▸ **Source records**
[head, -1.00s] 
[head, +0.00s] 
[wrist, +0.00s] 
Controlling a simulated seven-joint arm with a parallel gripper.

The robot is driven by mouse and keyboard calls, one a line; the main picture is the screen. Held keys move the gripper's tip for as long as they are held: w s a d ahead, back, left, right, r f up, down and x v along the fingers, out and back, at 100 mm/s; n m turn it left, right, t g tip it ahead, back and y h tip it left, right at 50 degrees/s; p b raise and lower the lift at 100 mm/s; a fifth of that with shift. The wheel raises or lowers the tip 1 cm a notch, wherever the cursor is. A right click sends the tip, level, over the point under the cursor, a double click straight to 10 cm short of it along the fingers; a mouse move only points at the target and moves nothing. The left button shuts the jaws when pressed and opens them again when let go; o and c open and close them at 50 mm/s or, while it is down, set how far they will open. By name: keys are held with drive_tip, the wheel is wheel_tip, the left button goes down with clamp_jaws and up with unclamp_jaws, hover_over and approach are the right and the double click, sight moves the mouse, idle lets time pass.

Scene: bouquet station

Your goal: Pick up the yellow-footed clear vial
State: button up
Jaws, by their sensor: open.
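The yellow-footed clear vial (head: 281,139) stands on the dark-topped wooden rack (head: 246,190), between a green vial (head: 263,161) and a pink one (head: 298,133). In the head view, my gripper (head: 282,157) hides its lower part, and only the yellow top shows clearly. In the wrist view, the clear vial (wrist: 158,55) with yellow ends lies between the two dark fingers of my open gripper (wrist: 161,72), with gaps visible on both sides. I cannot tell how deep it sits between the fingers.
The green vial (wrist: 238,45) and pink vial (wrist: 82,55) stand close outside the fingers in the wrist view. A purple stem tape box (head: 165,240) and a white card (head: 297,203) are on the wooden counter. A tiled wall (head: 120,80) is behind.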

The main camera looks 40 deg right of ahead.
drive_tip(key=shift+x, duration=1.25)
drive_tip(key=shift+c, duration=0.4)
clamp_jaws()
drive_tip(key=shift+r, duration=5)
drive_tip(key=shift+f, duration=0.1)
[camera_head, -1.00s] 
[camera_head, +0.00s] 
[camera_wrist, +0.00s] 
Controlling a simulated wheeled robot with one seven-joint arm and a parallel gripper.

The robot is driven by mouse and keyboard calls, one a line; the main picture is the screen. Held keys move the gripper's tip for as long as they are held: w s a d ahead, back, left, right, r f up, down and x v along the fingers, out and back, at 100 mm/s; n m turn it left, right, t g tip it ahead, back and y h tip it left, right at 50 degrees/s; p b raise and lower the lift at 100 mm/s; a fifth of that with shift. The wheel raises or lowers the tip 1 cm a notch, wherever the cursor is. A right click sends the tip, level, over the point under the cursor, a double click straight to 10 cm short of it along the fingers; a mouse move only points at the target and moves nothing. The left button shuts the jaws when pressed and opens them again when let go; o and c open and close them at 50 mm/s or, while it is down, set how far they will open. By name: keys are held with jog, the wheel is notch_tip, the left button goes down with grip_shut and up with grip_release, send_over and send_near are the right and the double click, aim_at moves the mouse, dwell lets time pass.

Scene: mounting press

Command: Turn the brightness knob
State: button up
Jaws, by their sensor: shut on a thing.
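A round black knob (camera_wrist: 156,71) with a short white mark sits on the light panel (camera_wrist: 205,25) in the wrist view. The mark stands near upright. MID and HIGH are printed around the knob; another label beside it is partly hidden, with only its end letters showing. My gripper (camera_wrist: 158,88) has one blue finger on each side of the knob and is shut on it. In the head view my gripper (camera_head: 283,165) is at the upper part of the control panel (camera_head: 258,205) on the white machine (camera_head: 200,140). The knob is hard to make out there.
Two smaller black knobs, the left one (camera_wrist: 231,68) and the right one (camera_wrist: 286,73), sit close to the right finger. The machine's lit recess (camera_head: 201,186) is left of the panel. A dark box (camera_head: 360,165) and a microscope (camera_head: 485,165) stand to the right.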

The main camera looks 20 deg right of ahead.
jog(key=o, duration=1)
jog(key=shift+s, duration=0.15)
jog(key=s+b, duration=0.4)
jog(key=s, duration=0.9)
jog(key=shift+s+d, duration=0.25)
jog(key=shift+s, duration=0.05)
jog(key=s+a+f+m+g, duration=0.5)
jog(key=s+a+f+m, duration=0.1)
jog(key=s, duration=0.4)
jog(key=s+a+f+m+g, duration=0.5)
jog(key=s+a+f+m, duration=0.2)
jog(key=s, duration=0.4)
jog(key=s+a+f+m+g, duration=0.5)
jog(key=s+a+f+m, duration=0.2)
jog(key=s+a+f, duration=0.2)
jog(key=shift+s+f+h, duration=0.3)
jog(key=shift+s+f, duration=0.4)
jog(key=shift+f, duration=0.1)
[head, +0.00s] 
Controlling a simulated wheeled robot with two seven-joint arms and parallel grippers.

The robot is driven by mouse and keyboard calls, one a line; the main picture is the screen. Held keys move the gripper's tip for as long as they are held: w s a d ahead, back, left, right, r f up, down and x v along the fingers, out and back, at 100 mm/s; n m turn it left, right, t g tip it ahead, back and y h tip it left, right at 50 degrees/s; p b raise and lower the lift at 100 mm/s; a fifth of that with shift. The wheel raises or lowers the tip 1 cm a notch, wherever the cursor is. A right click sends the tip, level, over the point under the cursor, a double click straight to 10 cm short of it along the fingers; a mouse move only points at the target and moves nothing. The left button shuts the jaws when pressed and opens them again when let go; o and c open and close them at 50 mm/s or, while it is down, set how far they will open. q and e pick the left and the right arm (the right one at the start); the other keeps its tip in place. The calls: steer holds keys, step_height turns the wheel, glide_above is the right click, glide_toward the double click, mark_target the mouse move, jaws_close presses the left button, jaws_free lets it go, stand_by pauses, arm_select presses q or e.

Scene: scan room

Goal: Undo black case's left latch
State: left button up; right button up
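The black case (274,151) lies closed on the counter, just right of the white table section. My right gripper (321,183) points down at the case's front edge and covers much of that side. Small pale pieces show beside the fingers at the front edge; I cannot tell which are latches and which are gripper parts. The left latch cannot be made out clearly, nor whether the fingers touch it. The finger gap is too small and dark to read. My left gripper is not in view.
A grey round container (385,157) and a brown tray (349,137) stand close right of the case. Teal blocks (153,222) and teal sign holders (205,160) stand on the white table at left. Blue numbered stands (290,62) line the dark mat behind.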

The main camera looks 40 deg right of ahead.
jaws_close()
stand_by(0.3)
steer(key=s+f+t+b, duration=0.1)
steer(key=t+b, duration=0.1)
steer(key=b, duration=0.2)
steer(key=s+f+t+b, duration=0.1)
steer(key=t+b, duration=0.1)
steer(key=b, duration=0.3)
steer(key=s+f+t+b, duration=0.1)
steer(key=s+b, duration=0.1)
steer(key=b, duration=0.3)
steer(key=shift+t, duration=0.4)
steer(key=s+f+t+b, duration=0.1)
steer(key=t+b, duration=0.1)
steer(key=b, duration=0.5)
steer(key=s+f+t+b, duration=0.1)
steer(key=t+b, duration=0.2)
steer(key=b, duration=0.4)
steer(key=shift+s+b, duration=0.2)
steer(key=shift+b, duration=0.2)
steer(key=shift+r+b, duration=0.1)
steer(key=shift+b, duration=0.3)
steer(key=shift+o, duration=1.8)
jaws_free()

▸ **Set problem**
Print, unaltered, every line from the beginning of the material down to the line with "Controlling a simulated seven-joint".

▸ **Worked answer**
[head, -1.00s] 
[head, +0.00s] 
[wrist, +0.00s] 
Controlling a simulated seven-joint arm with a parallel gripper.

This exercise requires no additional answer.